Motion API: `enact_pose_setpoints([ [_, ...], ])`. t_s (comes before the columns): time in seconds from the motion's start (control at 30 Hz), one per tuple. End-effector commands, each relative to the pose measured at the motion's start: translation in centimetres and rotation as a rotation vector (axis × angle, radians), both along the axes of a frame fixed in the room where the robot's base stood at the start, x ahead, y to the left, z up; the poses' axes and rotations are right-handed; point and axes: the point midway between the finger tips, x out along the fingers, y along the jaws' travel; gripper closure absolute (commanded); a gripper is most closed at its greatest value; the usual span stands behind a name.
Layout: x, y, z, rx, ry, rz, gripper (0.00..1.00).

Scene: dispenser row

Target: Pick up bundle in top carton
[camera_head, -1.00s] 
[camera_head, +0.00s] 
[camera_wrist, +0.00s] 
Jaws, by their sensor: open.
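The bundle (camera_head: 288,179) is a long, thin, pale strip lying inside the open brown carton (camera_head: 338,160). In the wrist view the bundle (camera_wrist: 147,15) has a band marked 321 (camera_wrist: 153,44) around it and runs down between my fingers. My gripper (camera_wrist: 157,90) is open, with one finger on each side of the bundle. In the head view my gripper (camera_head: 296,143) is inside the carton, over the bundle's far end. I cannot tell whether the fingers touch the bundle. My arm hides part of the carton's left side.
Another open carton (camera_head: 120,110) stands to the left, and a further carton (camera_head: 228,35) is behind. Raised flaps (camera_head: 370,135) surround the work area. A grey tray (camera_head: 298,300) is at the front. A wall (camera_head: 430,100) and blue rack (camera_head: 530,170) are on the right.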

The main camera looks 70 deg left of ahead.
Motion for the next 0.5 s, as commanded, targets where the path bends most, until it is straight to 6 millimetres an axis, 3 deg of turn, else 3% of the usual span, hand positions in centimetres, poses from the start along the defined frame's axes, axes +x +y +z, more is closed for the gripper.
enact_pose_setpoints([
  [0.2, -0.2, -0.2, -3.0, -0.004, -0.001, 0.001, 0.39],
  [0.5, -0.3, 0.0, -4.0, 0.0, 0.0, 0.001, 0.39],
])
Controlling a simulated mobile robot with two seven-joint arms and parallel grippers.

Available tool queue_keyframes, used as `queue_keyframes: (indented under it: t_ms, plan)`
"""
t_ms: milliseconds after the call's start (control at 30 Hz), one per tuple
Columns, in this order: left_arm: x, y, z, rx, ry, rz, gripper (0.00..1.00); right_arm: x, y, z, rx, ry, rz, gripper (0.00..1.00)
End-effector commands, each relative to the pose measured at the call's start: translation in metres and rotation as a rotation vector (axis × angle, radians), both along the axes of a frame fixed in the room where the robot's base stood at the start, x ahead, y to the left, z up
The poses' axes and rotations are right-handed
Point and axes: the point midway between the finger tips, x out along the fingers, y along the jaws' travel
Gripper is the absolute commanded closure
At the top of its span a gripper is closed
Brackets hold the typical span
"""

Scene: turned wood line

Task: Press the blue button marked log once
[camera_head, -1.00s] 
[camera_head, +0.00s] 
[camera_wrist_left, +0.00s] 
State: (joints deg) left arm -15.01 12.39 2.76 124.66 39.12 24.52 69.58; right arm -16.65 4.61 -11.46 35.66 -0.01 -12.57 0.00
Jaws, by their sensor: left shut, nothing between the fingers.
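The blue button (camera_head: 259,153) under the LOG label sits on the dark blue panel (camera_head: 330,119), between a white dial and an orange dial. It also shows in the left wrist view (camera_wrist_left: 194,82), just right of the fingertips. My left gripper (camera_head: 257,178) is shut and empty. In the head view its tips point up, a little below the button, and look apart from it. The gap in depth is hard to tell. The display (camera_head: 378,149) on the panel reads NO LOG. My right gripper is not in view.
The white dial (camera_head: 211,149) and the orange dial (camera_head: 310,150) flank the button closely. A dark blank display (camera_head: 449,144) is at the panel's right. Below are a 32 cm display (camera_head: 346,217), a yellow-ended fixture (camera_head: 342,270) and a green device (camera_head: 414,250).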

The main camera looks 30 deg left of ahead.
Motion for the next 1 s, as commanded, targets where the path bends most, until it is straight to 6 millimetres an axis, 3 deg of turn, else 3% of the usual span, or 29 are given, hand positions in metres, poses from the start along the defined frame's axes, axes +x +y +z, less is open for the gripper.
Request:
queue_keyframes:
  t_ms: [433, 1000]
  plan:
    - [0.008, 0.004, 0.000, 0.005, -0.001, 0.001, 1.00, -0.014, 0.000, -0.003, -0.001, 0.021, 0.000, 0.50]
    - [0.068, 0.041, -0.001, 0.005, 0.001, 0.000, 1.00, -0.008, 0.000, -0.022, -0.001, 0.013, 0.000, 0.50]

### What is being asked
Extract each record, keeping it identical to the original.

### Reply to the task
Motion API: `enact_pose_setpoints([ [_, ...], ])`. t_s (comes before the columns): time in seconds from the motion's start (control at 30 Hz), one per tuple. End-effector commands, each relative to the pose measured at the motion's start: translation in centimetres and rotation as a rotation vector (axis × angle, radians), both along the axes of a frame fixed in the room where the robot's base stood at the start, x ahead, y to the left, z up; the poses' axes and rotations are right-handed; point and axes: the point midway between the finger tips, x out along the fingers, y along the jaws' travel; gripper closure absolute (commanded); a gripper is most closed at its greatest value; the usual span stands behind a name.
Layout: x, y, z, rx, ry, rz, gripper (0.00..1.00).

Scene: dispenser row

Target: Pick up bundle in top carton
[camera_head, -1.00s] 
[camera_head, +0.00s] 
[camera_wrist, +0.00s] 
Jaws, by their sensor: open.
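The bundle (camera_head: 288,179) is a long, thin, pale strip lying inside the open brown carton (camera_head: 338,160). In the wrist view the bundle (camera_wrist: 147,15) has a band marked 321 (camera_wrist: 153,44) around it and runs down between my fingers. My gripper (camera_wrist: 157,90) is open, with one finger on each side of the bundle. In the head view my gripper (camera_head: 296,143) is inside the carton, over the bundle's far end. I cannot tell whether the fingers touch the bundle. My arm hides part of the carton's left side.
Another open carton (camera_head: 120,110) stands to the left, and a further carton (camera_head: 228,35) is behind. Raised flaps (camera_head: 370,135) surround the work area. A grey tray (camera_head: 298,300) is at the front. A wall (camera_head: 430,100) and blue rack (camera_head: 530,170) are on the right.

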The main camera looks 70 deg left of ahead.
Motion for the next 0.5 s, as commanded, targets where the path bends most, until it is straight to 6 millimetres an axis, 3 deg of turn, else 3% of the usual span, hand positions in centimetres, poses from the start along the defined frame's axes, axes +x +y +z, more is closed for the gripper.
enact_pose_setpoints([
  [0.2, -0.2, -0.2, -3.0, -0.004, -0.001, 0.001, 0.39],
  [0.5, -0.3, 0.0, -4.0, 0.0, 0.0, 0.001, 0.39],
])
Controlling a simulated mobile robot with two seven-joint arms and parallel grippers.

Available tool queue_keyframes, used as `queue_keyframes: (indented under it: t_ms, plan)`
"""
t_ms: milliseconds after the call's start (control at 30 Hz), one per tuple
Columns, in this order: left_arm: x, y, z, rx, ry, rz, gripper (0.00..1.00); right_arm: x, y, z, rx, ry, rz, gripper (0.00..1.00)
End-effector commands, each relative to the pose measured at the call's start: translation in metres and rotation as a rotation vector (axis × angle, radians), both along the axes of a frame fixed in the room where the robot's base stood at the start, x ahead, y to the left, z up
The poses' axes and rotations are right-handed
Point and axes: the point midway between the finger tips, x out along the fingers, y along the jaws' travel
Gripper is the absolute commanded closure
At the top of its span a gripper is closed
Brackets hold the typical span
"""

Scene: turned wood line

Task: Press the blue button marked log once
[camera_head, -1.00s] 
[camera_head, +0.00s] 
[camera_wrist_left, +0.00s] 
State: (joints deg) left arm -15.01 12.39 2.76 124.66 39.12 24.52 69.58; right arm -16.65 4.61 -11.46 35.66 -0.01 -12.57 0.00
Jaws, by their sensor: left shut, nothing between the fingers.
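The blue button (camera_head: 259,153) under the LOG label sits on the dark blue panel (camera_head: 330,119), between a white dial and an orange dial. It also shows in the left wrist view (camera_wrist_left: 194,82), just right of the fingertips. My left gripper (camera_head: 257,178) is shut and empty. In the head view its tips point up, a little below the button, and look apart from it. The gap in depth is hard to tell. The display (camera_head: 378,149) on the panel reads NO LOG. My right gripper is not in view.
The white dial (camera_head: 211,149) and the orange dial (camera_head: 310,150) flank the button closely. A dark blank display (camera_head: 449,144) is at the panel's right. Below are a 32 cm display (camera_head: 346,217), a yellow-ended fixture (camera_head: 342,270) and a green device (camera_head: 414,250).

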The main camera looks 30 deg left of ahead.
Motion for the next 1 s, as commanded, targets where the path bends most, until it is straight to 6 millimetres an axis, 3 deg of turn, else 3% of the usual span, or 29 are given, hand positions in metres, poses from the start along the defined frame's axes, axes +x +y +z, less is open for the gripper.
Request:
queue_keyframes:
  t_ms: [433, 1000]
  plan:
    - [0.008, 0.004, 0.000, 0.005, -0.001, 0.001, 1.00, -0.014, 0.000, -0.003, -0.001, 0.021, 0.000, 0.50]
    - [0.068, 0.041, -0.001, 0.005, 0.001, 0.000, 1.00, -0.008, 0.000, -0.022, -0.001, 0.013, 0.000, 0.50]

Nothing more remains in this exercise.